En effet, dans la lutte pour la
production aux plus bas prix de revient, la
haute banque qui préside, en fait, aux destinées
de notre industrie, a montré, à diverses
reprises déjà, qu’elle était parfaitement
décidée à transplanter les usines wallonnes dans
les régions flamandes, plus proches de la mer,
ou le long de canaux de Campine. Il y a là en
effet des terrains bien placés, bon marché
encore, une main d’œuvre qui, se trouvant dans
des conditions géographiques différentes de la
nôtre, coûte moins cher.
Dans ces conditions, si nous n’y
prenons pas garde, notre pays liégeois sera
progressivement vidé de sa substance, comme le
Hainaut l’est depuis quelques années déjà. Et
nous attirons tout spécialement l’attention sur
les dangers qu’à cet égard le canal Albert fait
courir au bassin industriel liégeois, en
attirant le long de ses rives des établissements
industriels nouveaux, sinon même déjà installé
chez nous.
Il serait par conséquent essentiel
que, dans le domaine économique, comme sur le
plan culture, le sens de la communauté wallonne
s’éveille chez nos industriels. Il y va de leur
intérêt bien compris. Il serait nécessaire qu’un
organisme central, purement wallon, groupe les
représentants de l’industrie wallonne et soit
ainsi capable de protéger notre économie
régionale.
Les Flamands l’ont parfaitement
compris. Il ont créé le Vlaamsch Economisch
Verbond qui réunit les dirigeants des
principales industries du pays flamand. Cet
organisme envisage tous les problèmes
économiques, en matière de transports, de
contingentements, de protection douanière, etc.

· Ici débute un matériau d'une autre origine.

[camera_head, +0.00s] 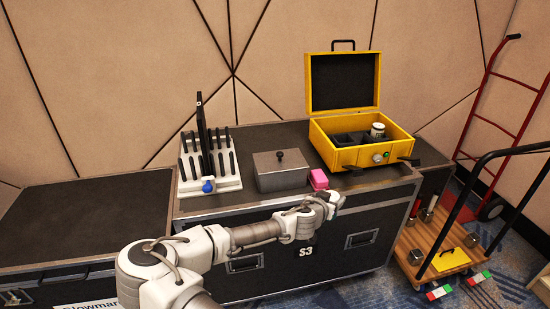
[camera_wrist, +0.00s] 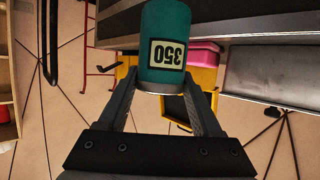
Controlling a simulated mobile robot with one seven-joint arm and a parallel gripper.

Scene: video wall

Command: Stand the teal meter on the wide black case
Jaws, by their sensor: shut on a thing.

sous l’angle exclusivement flamand.
Et bien entendu, parce qu’il est
flamand, il bénéficie de l’appui et de la plus
haute considération de toutes les autorités
officielles belges. Il suffit, pour s’en assurer
d’observer qu’aux époques de crises
ministérielles, le président ou le directeur du
V.E.V est gravement appelé au Palais Royal pour
exposer les desiderata des industriels flamands.
…
La plupart de nos dirigeants ne
veulent pas en entendre parler, en aucune
manière, d’un tel rapprochement franco-belge.
Ils disent que la France n’en voudra
pas. L’argument est assez spécieux quand on
songe aux propositions françaises que nous avons
toujours repoussées.
Ils prétendent ensuite qu’il ne
veulent pas être portugalisés. Ils
affirment que nous serions immédiatement avalés,
absorbés par lesd Français et que notre
indépendance serait condamnée à disparaître à
brève échéance. C’est là un argument purement
sentimental , assez difficile à combattre au
moyen d’éléments positifs. Nous pouvons
toutefois faire ressortir que le Grand Duché de
Luxembourg, qui a associé ses intérêts
économiques aux nôtres, ne paraît nullement « portugalisé ».
Quand il s’agit de faire entendre ses intérêts,
il sait parfaitement faire entendre sa voix …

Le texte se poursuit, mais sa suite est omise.